Several directions stand out:
- Redundant hazard detection and “fail-safe” behavior
– Rail crossings should trigger conservative policies: stronger default stopping logic, enhanced object permanence for trains, and robust “do not proceed” constraints even under uncertainty.
– Geofencing known crossings and layering map priors with real-time perception can reduce reliance on a single interpretation pathway.
- Context-aware driver monitoring and adaptive intervention
– Static alerts and generic “nag” systems are ill-suited to moments that require immediate action.
– Attention monitoring and escalating interventions—up to automatic braking when approaching active crossing signals—better match the risk profile.
- Independent, scenario-based certification
– Third-party stress testing across standardized edge cases (including gated crossings) would improve comparability, transparency, and public trust.
– Certification would also give regulators a clearer basis for oversight without freezing innovation.
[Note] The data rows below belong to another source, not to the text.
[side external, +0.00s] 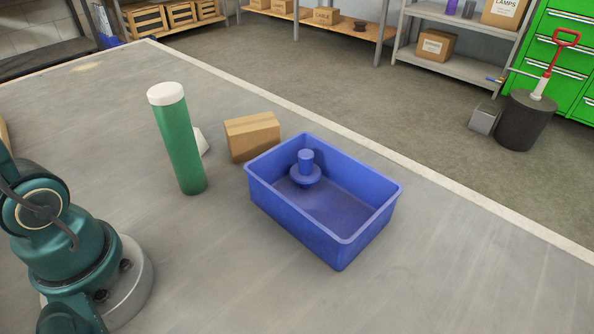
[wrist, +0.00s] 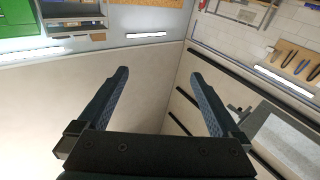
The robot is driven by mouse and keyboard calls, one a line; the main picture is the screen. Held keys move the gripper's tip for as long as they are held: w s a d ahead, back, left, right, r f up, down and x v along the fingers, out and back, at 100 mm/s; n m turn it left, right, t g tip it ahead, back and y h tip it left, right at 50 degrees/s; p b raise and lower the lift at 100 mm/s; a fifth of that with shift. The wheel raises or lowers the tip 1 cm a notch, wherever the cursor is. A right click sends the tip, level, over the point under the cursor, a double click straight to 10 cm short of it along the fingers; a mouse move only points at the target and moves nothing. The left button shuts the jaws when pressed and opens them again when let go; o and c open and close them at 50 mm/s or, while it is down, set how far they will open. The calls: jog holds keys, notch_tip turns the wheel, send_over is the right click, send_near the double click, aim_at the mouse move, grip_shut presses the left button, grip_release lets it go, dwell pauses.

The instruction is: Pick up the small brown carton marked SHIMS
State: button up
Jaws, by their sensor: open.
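A small brown carton (side external: 252,137) stands on the grey work surface in the side external view, left of and behind a blue bin. No SHIMS marking is readable on the faces I see. My gripper (wrist: 158,90) shows in the wrist view with its two dark fingers wide apart and nothing between them. The wrist view faces the walls and room, and the carton is not in it. In the side external view only my arm's base and lower links show at the left edge, so the gripper's place relative to the carton cannot be seen.
The open blue bin (side external: 336,246) holds a blue flanged part (side external: 306,170). A tall green cylinder with a white cap (side external: 180,140) stands left of the carton, with a white object (side external: 201,142) partly hidden behind it. The surface in front is clear.

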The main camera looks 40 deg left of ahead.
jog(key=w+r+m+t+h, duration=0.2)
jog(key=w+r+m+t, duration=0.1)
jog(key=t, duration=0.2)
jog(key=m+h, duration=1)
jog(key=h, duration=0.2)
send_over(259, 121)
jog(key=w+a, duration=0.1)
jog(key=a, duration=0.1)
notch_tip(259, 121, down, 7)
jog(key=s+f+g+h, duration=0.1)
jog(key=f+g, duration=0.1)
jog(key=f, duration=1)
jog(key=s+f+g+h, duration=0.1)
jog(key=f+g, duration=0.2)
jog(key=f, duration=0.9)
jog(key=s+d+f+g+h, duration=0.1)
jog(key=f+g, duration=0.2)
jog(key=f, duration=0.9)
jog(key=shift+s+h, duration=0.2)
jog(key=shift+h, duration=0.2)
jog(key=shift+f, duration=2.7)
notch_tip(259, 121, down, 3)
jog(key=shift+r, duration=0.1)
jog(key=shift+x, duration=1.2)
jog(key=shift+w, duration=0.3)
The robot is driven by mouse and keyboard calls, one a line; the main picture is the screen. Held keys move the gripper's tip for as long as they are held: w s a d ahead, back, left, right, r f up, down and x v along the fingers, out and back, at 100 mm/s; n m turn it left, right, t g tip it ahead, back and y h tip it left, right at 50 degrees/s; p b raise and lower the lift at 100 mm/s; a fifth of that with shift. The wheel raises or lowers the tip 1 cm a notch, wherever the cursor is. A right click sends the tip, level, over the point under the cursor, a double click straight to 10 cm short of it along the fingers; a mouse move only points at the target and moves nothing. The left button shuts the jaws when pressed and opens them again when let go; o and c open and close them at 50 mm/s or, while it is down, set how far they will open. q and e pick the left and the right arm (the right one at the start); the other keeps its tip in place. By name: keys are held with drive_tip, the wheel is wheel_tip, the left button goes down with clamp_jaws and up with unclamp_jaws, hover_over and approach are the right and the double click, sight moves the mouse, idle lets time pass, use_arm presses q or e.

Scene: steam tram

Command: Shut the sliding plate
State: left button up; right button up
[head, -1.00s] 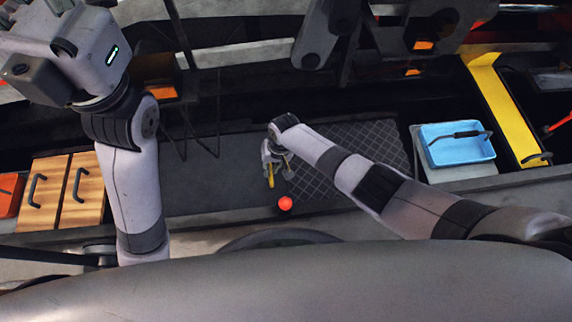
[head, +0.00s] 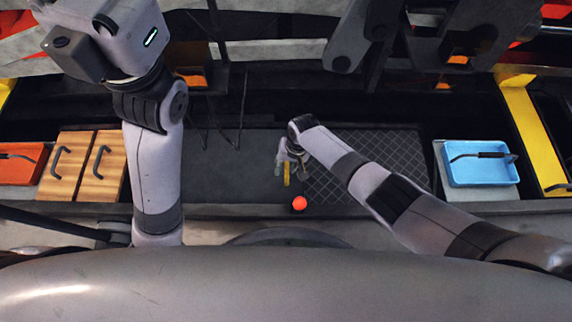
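A dark plate with a grid pattern (head: 385,165) lies flat in the floor recess, right of the middle in the head view. I take it for the sliding plate. A small red-orange ball knob (head: 299,203) shows at the front edge, near the plate's left end. My right gripper (head: 290,172) points down just behind the knob, near the plate's left side. Its fingers look apart, with a yellow part showing between them, and I see nothing held. A gap between fingers and knob shows in the picture. My left arm rises at the left; its fingers are not visible.
Wooden panels with black handles (head: 80,172) and an orange box (head: 22,165) are at the left. A blue tray with a black handle (head: 480,172) and a yellow beam (head: 535,130) are at the right. Dark metal linkages (head: 350,45) hang over the back.

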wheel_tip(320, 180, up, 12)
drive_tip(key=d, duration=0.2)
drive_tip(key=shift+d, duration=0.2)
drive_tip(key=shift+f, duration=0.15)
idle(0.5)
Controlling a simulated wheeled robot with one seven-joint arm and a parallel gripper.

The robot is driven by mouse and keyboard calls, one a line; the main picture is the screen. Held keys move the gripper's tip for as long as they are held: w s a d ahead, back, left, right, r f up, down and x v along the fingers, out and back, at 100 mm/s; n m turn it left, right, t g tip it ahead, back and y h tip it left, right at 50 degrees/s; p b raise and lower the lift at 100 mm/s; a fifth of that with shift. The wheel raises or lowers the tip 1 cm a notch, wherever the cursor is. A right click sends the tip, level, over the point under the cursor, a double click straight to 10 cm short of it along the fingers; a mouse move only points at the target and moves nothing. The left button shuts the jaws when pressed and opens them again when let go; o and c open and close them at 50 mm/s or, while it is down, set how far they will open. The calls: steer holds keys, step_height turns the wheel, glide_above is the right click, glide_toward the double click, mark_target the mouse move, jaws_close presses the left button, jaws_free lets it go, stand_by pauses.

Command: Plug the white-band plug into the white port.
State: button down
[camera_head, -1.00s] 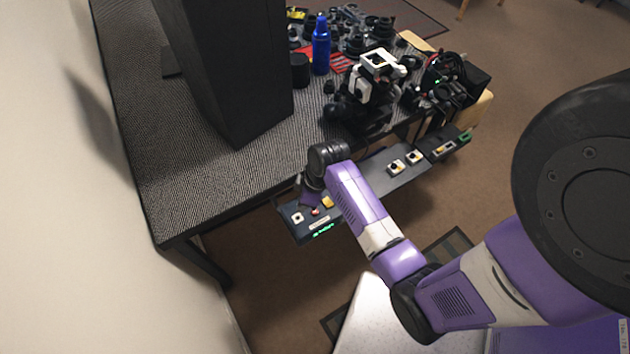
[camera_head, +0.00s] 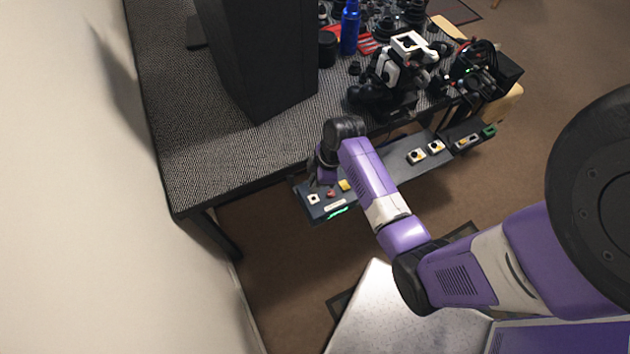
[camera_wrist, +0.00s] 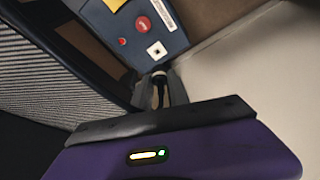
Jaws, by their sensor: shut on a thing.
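The white port (camera_wrist: 156,50) is a white square with a dark centre on the dark panel in the wrist view. It also shows at the panel's left end in the head view (camera_head: 313,199). My gripper (camera_wrist: 161,92) is shut on the white-band plug (camera_wrist: 159,70), whose pale band shows at the fingertips. In the wrist view the plug's end appears just below the port. I cannot tell whether they touch. In the head view my gripper (camera_head: 315,182) is over the panel's left end, and the plug is too small to make out.
A red button (camera_wrist: 143,25), a small red part (camera_wrist: 122,41) and a yellow part (camera_wrist: 114,4) sit close to the port on the panel (camera_head: 325,213). The table (camera_head: 230,160) borders the panel, with a tall black box (camera_head: 260,60) on it.

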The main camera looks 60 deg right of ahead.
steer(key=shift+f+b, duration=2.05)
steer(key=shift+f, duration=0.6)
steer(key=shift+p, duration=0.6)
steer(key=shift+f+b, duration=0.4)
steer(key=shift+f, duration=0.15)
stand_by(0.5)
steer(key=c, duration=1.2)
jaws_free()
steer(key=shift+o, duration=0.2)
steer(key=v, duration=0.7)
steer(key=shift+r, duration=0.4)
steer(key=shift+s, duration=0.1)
- Vehicle-to-infrastructure (V2I) as a safety multiplier
– Smart crossings that communicate gate status and train proximity directly to vehicles could reduce ambiguity.
– Public-private partnerships here are less glamorous than new neural networks, but potentially more impactful in preventing rare, catastrophic failures.
Autonomous driving’s promise has always been statistical: fewer crashes, fewer deaths, fewer human errors. Incidents like this remind the market that the hardest part is not making cars drive well on ordinary days—it is ensuring they behave safely on the worst day, in the worst place, at the worst possible second.